BRIEF: Reproduce all of the data below without alteration; exclude every picture.

DATA:
'''

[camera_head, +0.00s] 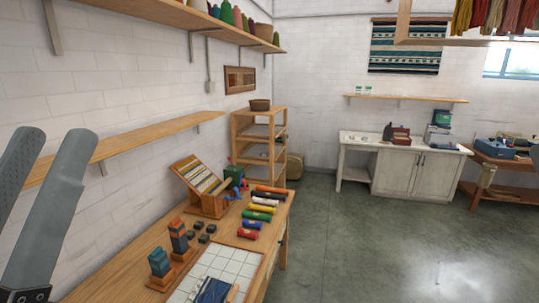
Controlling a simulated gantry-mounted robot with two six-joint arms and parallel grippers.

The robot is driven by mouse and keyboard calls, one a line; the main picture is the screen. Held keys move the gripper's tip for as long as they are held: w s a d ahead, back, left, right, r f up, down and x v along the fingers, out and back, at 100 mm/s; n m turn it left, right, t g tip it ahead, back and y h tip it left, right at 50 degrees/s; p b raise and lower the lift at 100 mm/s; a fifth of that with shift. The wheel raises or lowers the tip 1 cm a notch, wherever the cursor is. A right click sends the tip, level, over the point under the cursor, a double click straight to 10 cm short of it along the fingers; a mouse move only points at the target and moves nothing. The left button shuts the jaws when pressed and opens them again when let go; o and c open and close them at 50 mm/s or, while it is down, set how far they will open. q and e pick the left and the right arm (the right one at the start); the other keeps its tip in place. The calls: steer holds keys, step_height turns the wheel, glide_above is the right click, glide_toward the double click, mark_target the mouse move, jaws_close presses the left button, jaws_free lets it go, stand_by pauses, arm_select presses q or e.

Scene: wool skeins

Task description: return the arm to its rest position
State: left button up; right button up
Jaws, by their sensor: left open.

'''

ANSWER FOR THIS EXERCISE:
[camera_head, +0.00s] 
Controlling a simulated gantry-mounted robot with two six-joint arms and parallel grippers.

The robot is driven by mouse and keyboard calls, one a line; the main picture is the screen. Held keys move the gripper's tip for as long as they are held: w s a d ahead, back, left, right, r f up, down and x v along the fingers, out and back, at 100 mm/s; n m turn it left, right, t g tip it ahead, back and y h tip it left, right at 50 degrees/s; p b raise and lower the lift at 100 mm/s; a fifth of that with shift. The wheel raises or lowers the tip 1 cm a notch, wherever the cursor is. A right click sends the tip, level, over the point under the cursor, a double click straight to 10 cm short of it along the fingers; a mouse move only points at the target and moves nothing. The left button shuts the jaws when pressed and opens them again when let go; o and c open and close them at 50 mm/s or, while it is down, set how far they will open. q and e pick the left and the right arm (the right one at the start); the other keeps its tip in place. The calls: steer holds keys, step_height turns the wheel, glide_above is the right click, glide_toward the double click, mark_target the mouse move, jaws_close presses the left button, jaws_free lets it go, stand_by pauses, arm_select presses q or e.

Scene: wool skeins

Task description: return the arm to its rest position
State: left button up; right button up
Jaws, by their sensor: left open.

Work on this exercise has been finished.